Gather every line below where "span" appears.
***
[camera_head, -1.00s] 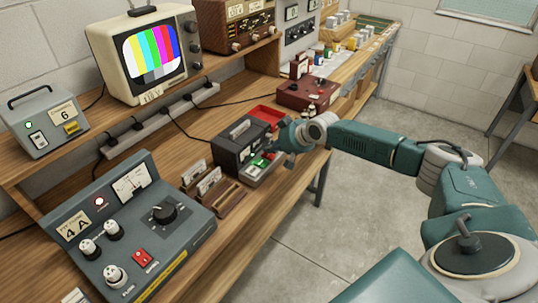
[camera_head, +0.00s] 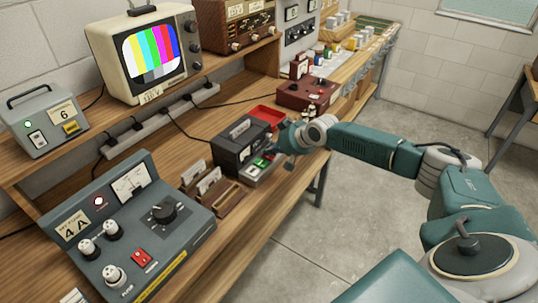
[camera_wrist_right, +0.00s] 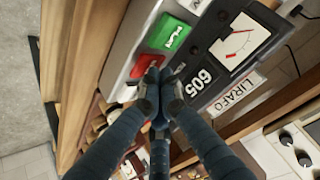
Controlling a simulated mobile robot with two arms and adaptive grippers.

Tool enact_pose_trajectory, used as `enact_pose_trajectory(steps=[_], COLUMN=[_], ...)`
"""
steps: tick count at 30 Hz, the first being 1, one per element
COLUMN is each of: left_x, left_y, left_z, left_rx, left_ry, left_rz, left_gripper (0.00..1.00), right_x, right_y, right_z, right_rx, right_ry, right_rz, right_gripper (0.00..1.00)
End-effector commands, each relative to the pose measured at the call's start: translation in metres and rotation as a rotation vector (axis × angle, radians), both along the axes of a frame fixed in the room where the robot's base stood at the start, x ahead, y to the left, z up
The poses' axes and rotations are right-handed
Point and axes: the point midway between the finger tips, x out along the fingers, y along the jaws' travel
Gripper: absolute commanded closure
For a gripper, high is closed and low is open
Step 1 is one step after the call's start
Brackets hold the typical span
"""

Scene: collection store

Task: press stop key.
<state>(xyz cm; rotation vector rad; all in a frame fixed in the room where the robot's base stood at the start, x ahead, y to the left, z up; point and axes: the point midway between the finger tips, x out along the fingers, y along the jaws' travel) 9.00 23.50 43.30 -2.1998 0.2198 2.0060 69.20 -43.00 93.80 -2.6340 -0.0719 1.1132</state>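The keys sit on a dark meter unit with a pale front panel (camera_head: 257,175), on the wooden bench. A green key (camera_wrist_right: 165,33) and a red key (camera_wrist_right: 146,66) lie side by side in the right wrist view; the green one also shows in the head view (camera_head: 261,162). The green key has white lettering, turned in the picture. My right gripper (camera_wrist_right: 158,80) is shut and empty, its fingertips together at the red key and covering part of it, including any lettering. I cannot tell whether they touch it. My left gripper is out of view.
The unit has a meter (camera_wrist_right: 240,40) and a 605 label (camera_wrist_right: 199,81) beside the keys. Wooden card holders (camera_head: 212,190) stand left of it. A red tray (camera_head: 267,116) and a dark red box (camera_head: 308,93) stand behind. A grey console (camera_head: 130,230) is nearer.

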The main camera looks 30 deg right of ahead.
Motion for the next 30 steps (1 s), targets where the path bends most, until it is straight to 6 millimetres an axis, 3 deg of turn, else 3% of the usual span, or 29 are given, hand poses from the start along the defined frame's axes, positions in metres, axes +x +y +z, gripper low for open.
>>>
***
● FINAL RESULT
Brackets hold the typical span
Motion for the next 30 steps (1 s), targets where the path bends most, until it is straight to 6 millimetres an axis, 3 deg of turn, else 3% of the usual span, or 29 are given, hand poses from the start along the defined frame's axes, positions in metres, axes +x +y +z, gripper low for open.

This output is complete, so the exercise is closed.